Мы с сыном тут же к старцу:
— Батюшка, архимандрит Иоанн говорит, что вы наш духовный отец.
— Да-да, вы мои чада. А вы разве не знали?
Только годы спустя понимаешь, какая же это великая милость Божия, что Господь, видя моё неразумие, не дал мне выбирать самой духовного отца, но выбрал его Сам. А потом уже батюшка выбирал за меня, назначая, к кому обращаться в таком-то монастыре и Москве. Тайна этого выбора была сокрыта от меня до поры. Но вела недавно занятие в воскресной школе, и мне задали вопрос:
— Есть ли подвижники в наши дни?
— Есть, — ответила я, начав рассказывать биографии тех, кого знала лично.

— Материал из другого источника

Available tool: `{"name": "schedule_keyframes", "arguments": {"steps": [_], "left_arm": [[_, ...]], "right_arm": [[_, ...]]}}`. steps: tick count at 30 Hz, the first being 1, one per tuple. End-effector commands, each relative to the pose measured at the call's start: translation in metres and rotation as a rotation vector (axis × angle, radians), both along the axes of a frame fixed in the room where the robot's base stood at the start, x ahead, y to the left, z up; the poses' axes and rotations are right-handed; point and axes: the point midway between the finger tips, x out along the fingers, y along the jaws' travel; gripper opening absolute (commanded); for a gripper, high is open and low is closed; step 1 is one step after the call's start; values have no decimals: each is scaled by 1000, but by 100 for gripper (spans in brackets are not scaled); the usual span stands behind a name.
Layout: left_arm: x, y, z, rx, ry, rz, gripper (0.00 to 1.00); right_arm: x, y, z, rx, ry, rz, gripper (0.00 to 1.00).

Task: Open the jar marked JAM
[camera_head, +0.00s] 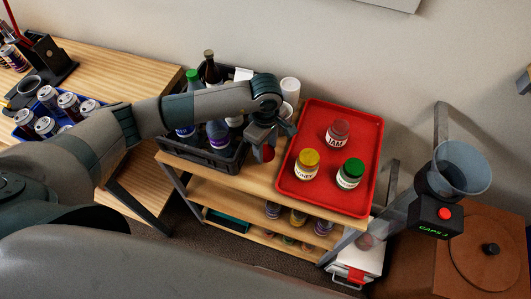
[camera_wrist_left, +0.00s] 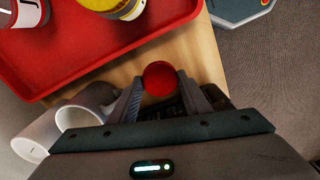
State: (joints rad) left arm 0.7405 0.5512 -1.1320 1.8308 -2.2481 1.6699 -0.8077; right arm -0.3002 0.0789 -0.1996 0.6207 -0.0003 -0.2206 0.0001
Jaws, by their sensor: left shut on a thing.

И вдруг похолодела, вспомнив, как возроптала когда-то у мощей преподобного Сергия Радонежского: почему он не помогает мне? А помощь шла, и какая! Все мои старцы и духовники были учениками преподобного Сергия — постриженниками его Лавры или воспитанниками его семинарии. Архимандрит Кирилл (Павлов), во многом определивший для меня выбор пути, — это духовник Троице-Сергиевой Лавры. Архимандрит Адриан (Кирсанов) двадцать с лишним лет подвизался в Лавре преподобного Сергия. Архимандрит Иоанн (Крестьянкин) в 1946 году был ризничим Троице-Сергиевой Лавры, помогая восстанавливать монастырь. В покаянии я перебирала в памяти другие имена и дивилась открытию: самые трудные годы я прожила под опекой Сергиевых учеников. О, авва Сергий, велика твоя милость, что не оставил меня в скорбях!